PROBLEM STATEMENT - Give again only the lines beginning with the one that contains "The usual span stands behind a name" and ending with the one that contains "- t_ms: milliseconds"; include both of those lines.

▶

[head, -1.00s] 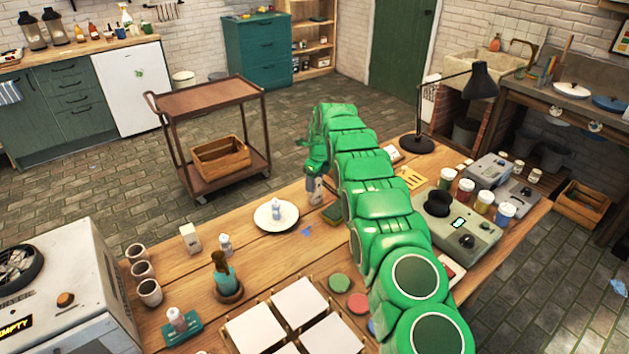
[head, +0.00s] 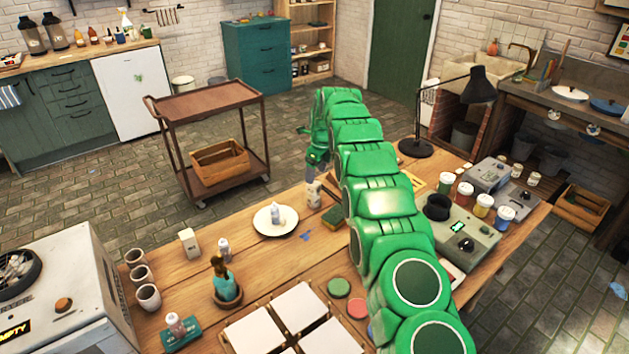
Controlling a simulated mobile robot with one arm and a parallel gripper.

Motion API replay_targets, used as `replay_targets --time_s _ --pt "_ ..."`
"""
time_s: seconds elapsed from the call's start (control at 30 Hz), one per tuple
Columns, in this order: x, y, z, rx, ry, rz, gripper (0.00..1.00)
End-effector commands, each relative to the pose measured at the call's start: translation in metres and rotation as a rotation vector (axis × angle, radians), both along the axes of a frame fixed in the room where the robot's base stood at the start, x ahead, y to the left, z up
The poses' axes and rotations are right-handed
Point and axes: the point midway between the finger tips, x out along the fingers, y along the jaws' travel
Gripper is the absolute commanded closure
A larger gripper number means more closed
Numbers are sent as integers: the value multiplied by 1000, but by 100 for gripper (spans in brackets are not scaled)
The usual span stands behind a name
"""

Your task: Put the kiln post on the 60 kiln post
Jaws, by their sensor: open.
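A pale kiln post (head: 313,194) stands upright on the wooden table, just right of the white plate and beside a dark green sponge-like block. My gripper (head: 316,166) is open just above this post, with a small gap seeming to show between them. The fingertips are small and partly hidden by my own arm. Another pale, block-like post (head: 188,242) stands upright at the left of the table. Any numbers on the posts are too small to read, so I cannot tell which one is the 60 kiln post.
A white plate (head: 287,228) holds a small bottle. A sponge-like block (head: 334,217) is close right of the nearer post. Another small bottle (head: 224,250) and a brush pot (head: 226,292) stand left. White tiles (head: 255,333) fill the front.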

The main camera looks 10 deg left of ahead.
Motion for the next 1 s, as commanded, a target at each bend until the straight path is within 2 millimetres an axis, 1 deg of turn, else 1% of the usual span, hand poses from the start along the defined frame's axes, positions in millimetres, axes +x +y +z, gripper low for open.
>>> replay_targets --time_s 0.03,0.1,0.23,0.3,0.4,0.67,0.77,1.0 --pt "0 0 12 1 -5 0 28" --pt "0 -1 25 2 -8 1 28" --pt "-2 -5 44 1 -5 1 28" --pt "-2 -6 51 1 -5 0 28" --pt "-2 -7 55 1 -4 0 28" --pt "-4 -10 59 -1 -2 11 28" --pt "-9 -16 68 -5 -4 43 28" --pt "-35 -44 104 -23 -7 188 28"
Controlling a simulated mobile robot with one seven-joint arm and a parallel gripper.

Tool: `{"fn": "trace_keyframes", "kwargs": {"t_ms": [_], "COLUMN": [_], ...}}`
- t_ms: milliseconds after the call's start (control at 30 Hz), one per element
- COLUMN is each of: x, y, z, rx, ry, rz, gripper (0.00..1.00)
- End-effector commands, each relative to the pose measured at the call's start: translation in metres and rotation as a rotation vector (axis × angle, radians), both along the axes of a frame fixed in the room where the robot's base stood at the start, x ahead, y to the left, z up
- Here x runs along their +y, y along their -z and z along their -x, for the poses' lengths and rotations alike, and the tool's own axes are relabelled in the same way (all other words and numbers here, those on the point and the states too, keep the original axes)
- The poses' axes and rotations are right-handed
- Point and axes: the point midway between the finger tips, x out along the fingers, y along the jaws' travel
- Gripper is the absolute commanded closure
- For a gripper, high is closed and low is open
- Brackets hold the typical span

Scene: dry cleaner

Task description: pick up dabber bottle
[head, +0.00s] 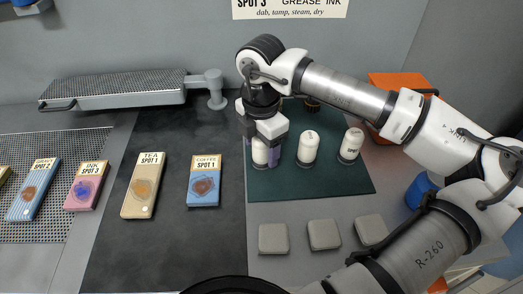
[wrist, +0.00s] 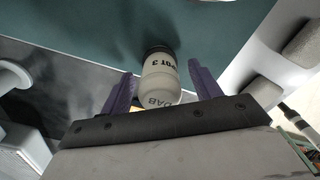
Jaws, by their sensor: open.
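Several white dabber bottles stand on a dark green mat (head: 300,183). The leftmost dabber bottle (head: 260,152) is partly hidden by my gripper (head: 264,160) in the head view. In the wrist view this bottle (wrist: 160,80) has a dark base band and lettering reading "SPOT 3" and "DAB". It lies between the two purple fingers of my gripper (wrist: 162,92), which are open, with a gap visible on each side. The middle bottle (head: 308,147) and the right bottle (head: 350,145), also marked "SPOT", stand clear of my gripper.
Grey blocks (head: 323,234) lie in front of the mat. An orange box (head: 400,88) stands behind at the right. To the left are fabric swatches, including a tea one (head: 145,186) and a coffee one (head: 204,182). A grey pressing board (head: 115,91) stands at the back left.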

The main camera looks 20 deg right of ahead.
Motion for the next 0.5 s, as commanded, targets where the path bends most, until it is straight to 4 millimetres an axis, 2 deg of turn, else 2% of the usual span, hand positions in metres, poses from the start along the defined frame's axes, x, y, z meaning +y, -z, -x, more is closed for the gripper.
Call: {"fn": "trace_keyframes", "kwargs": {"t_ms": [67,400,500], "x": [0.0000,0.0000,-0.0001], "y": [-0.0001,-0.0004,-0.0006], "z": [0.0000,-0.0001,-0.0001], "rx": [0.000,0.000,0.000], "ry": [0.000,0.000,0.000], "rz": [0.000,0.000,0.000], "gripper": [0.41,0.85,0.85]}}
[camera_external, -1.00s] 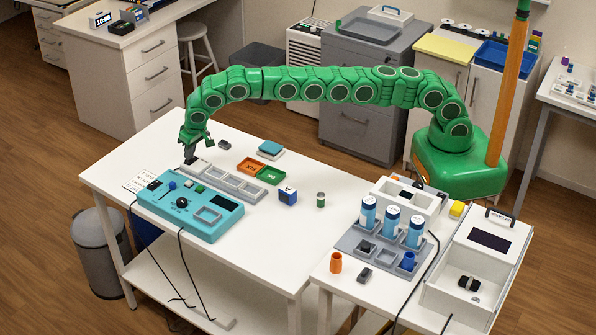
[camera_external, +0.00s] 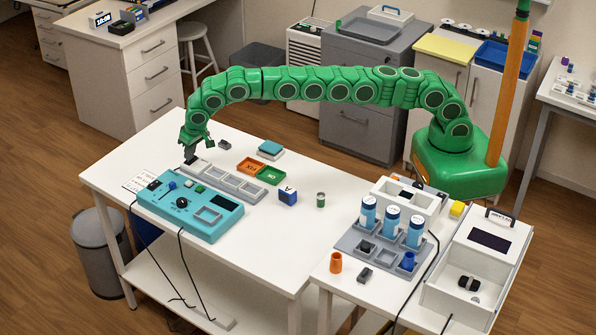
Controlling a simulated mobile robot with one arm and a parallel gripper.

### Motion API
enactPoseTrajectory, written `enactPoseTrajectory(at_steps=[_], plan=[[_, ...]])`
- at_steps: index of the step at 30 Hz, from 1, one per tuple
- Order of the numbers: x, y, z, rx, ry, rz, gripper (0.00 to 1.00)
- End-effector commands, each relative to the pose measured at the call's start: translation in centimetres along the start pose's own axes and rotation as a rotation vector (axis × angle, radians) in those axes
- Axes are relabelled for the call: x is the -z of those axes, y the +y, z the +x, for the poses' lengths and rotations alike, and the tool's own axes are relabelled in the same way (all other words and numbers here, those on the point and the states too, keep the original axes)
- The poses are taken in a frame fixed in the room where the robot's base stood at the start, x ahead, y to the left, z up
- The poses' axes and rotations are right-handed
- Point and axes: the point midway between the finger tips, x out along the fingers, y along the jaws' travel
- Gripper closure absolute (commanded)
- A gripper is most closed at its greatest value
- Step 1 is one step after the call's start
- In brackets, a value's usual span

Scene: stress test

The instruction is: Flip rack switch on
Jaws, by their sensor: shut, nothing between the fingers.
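My green arm reaches across to the left table, and my gripper (camera_external: 190,158) points down, shut and empty. Its tips are at the far left end of a long grey rack (camera_external: 232,183) with several square compartments. A small pale block (camera_external: 199,167) sits at that end, right beside the tips; whether they touch it is too small to tell. The rack's switch cannot be made out clearly, and the gripper covers part of that end.
A teal control box (camera_external: 215,233) with knobs, buttons and cables lies in front of the rack. Orange (camera_external: 250,165) and green (camera_external: 270,175) trays, a blue cube (camera_external: 288,198) and a small green-grey cylinder (camera_external: 320,199) stand to the right. The table's front right is clear.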

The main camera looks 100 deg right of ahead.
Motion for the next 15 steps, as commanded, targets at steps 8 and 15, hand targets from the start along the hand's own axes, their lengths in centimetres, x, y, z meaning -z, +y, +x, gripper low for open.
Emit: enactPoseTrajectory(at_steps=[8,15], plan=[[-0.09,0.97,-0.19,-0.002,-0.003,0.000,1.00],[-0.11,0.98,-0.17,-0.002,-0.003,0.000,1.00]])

◀

EXERCISE RESULT -
The usual span stands behind a name
"""

Your task: Put the kiln post on the 60 kiln post
Jaws, by their sensor: open.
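A pale kiln post (head: 313,194) stands upright on the wooden table, just right of the white plate and beside a dark green sponge-like block. My gripper (head: 316,166) is open just above this post, with a small gap seeming to show between them. The fingertips are small and partly hidden by my own arm. Another pale, block-like post (head: 188,242) stands upright at the left of the table. Any numbers on the posts are too small to read, so I cannot tell which one is the 60 kiln post.
A white plate (head: 287,228) holds a small bottle. A sponge-like block (head: 334,217) is close right of the nearer post. Another small bottle (head: 224,250) and a brush pot (head: 226,292) stand left. White tiles (head: 255,333) fill the front.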

The main camera looks 10 deg left of ahead.
Motion for the next 1 s, as commanded, a target at each bend until the straight path is within 2 millimetres an axis, 1 deg of turn, else 1% of the usual span, hand poses from the start along the defined frame's axes, positions in millimetres, axes +x +y +z, gripper low for open.
>>> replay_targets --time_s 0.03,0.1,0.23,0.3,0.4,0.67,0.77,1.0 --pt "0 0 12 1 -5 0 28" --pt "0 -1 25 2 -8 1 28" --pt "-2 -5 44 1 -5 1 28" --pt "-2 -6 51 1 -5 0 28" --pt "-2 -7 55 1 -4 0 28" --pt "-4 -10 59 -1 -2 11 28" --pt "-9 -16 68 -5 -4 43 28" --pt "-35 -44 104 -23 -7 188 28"
Controlling a simulated mobile robot with one seven-joint arm and a parallel gripper.

Tool: `{"fn": "trace_keyframes", "kwargs": {"t_ms": [_], "COLUMN": [_], ...}}`
- t_ms: milliseconds after the call's start (control at 30 Hz), one per element

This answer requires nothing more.